Whichever platform is your social media favourite there are 5 key behaviours to adopt to ensure that you and your business get the best results.

Broadcast (Sell)
Just not too much! As a business, we need to say what we do. We may have special offers available, or want to promote our next batch of courses. Whatever that broadcast content is, bear in mind that it's akin to advertising and that's not the content people want to consume all the time.

Engage (Listen)
Good quality engagement starts with the online equivalent of listening, which is reading what other people write. This means actually taking time to read/watch their content and not just retweeting or liking everything your business buddy puts out without critical thought. Nor is it about reposting everything that mentions you - especially if the post was automatically generated in the first place. Taking the time to read what other people write and responding to them thoughtfully and appropriately is a skill that you should cultivate. The dividends are worth the effort.

Again, this isn't about mindless retweets/likes/shares of insubstantial content. Be helpful. Solve someone's problem online and they'll know you can help them in their offline business too. Make an effort to raise someone else up, you'll reap the rewards too.

Question/be curious
Ask genuine questions, which means avoiding the faux market research style. Crowdsource information for your next business hire or purchase.

Add value
Find and share good quality information. Create compelling content. Be authentic. Think about who you want to talk to and then search for great articles that'll really help them. Research a catalogue of great content providers that are respected and publish regularly. By adding real value to the people reading your updates, you'll be building up your own reputation too.

Start to behave like a successful, thoughtful person online. Your business will benefit and so will you.

Monday, 20 April 2015

How to check who can send you Twitter DMs

A couple of years ago Twitter announced it was introducing a function that enabled accounts to receive Direct Messages from people that weren't following them. It was met with general apathy and seemed to be dropped. It's now back in action.

The initial worries I've seen expressed are that it would open the floodgates to being spammed by all and sundry.
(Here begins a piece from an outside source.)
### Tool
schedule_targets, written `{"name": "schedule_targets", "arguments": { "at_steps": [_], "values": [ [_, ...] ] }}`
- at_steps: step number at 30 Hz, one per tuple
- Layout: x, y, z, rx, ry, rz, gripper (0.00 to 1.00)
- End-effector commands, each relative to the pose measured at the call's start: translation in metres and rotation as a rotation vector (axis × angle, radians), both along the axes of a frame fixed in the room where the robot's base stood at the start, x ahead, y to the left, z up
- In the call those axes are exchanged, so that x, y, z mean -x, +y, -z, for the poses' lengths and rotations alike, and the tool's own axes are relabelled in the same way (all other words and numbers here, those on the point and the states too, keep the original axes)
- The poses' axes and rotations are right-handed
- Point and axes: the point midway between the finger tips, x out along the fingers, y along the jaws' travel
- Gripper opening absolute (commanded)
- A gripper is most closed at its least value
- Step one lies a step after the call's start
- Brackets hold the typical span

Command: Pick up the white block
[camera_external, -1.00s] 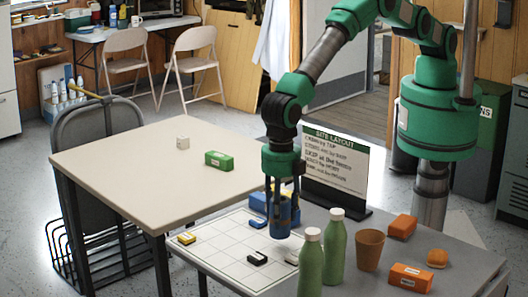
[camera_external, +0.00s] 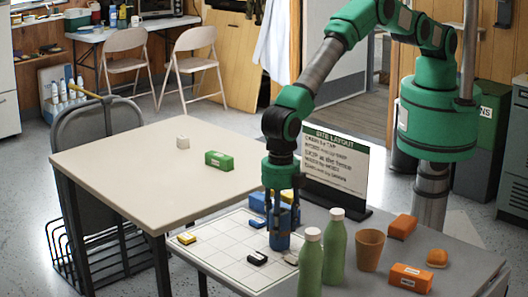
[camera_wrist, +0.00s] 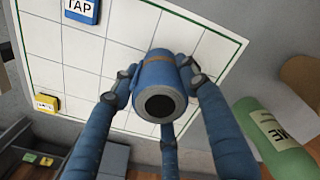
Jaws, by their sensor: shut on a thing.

It's worth noting that you have have to opt in to the new service.

If you're concerned and want to check, then just go into your settings and select "security and privacy". At the bottom of the page there will be an option like this:

If you don't want to receive DMs from people you don't follow, just make sure the box is unchecked.

A few people have questioned why anyone would want to get DMs from complete strangers. If you run a busy customer service feed then I can see that it would be advantageous to be able to get DMs from people without having to ask them to follow you. Other than that, the uptake seems to be limited.

What do you think? Will you be opting in?

Thursday, 26 March 2015

Social media is mainstream - now what?

When I started Ariadne's Thread in 2009, social media was seen as new and untested by a lot of businesses. Now that its value and effectiveness is proven, it is an essential part of any marketing and PR plan. People have realised the value social media can bring to both promotion, sales and to customer service. It's critical not just in attracting new customers, but also in keeping your existing ones happy. I no longer have to sit with people for hours and "talk them into it", It's straight into the good stuff. Who should they target? How much time will it take them? What sort of content do they need? How will they create that content?

There are a couple of tactical issues that come as baggage alongside this broad acceptance of social media.

Firstly, there's a lot more "noise" to compete with. Some businesses are still under the impression that it's OK to treat the medium as paperless advertising, or as solely a mechanism to improve their Search Engine Optimisation. The rolling streams of automated updates can get overwhelming and the opportunities for meaningful engagement can be missed. Your content needs to be interesting, relevant and well targeted to rise above this inane cyberbabble.

Secondly, the range of social media platforms has greatly increased. Make sure you know the type of people you want to influence and research where they are likely to congregate online. Your decisions will be heavily influenced by your business sector and your ability to produce appropriate content.

So what can you do?

  • Select your social media platforms with care.
  • Create content that is useful to the people you want to reach and relevant to your business.
  • Take time to make a content plan, it really does help improve the results you'll get.
  • Evaluate the results you're getting and adjust your plan if you need to.